AIM OF THE EXERCISE: Reproduce all the lines below exactly and omit the images.

MATERIAL:
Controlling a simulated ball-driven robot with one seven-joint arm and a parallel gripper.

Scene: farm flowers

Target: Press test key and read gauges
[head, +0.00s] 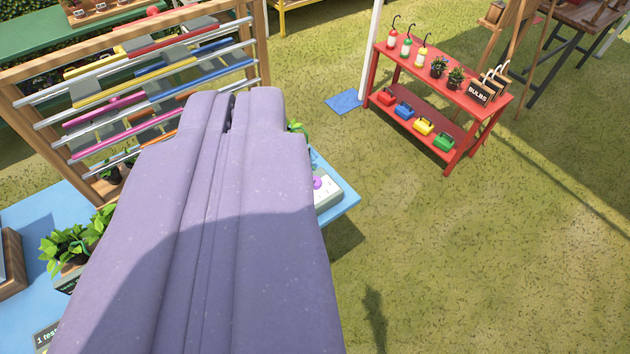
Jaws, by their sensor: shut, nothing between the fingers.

REPLY TO THE EXERCISE:
Controlling a simulated ball-driven robot with one seven-joint arm and a parallel gripper.

Scene: farm flowers

Target: Press test key and read gauges
[head, +0.00s] 
Jaws, by their sensor: shut, nothing between the fingers.

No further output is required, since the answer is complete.